Under The Bridge (Red Hot Chili Peppers): Actually, pretty much any Chili Peppers. SN is SoCal through and through. (“Sometimes I feel like I don't have a partner. Sometimes I feel like my only friend is the city I live in. The city of angels Lonely as I am. Together we cry.”)
Fake Plastic Trees (Radiohead):  I’ll let the lyrics speak for themselves on this one. (“But I can't help the feeling I could blow through the ceiling. If I just turn and run. And it wears me out, it wears me out. It wears me out, it wears me out. If I could be who you wanted. If I could be who you wanted all the time, all the time.)
Hallelujah (Jeff Buckley version): A broken song for a broken person. (“And it's not a cry that you hear at night. It’s not somebody who's seen the light.
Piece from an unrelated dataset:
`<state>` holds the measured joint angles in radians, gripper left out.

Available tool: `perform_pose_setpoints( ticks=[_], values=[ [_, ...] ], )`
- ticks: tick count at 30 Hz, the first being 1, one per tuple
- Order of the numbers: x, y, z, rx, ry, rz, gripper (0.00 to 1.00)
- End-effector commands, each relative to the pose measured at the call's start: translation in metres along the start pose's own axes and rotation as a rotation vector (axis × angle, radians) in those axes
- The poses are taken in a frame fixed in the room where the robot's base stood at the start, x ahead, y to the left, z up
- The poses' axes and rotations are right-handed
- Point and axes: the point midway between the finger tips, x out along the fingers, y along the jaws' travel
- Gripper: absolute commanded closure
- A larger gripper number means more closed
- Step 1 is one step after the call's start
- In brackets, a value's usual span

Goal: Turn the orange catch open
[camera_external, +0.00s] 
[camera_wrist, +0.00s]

It’s a cold and it's a broken Hallelujah.”)

What do you want a reader to get from reading TELL ME THREE THINGS?
Oh man, this is always a tough question, because I like to think of the reader’s experience as being something terribly personal and not at all dictated by me.  That being said, I hope that people realize that there are many layers to the book, and that they take pleasure in unpeeling them. On the surface, TELL ME THREE THINGS is a love story, but it also delves into heavier issues like loss and grief. If there is even just one person out there who reads the book and takes comfort from seeing their own feelings and experiences echoed in some way by Jessie’s, I’ll be happy.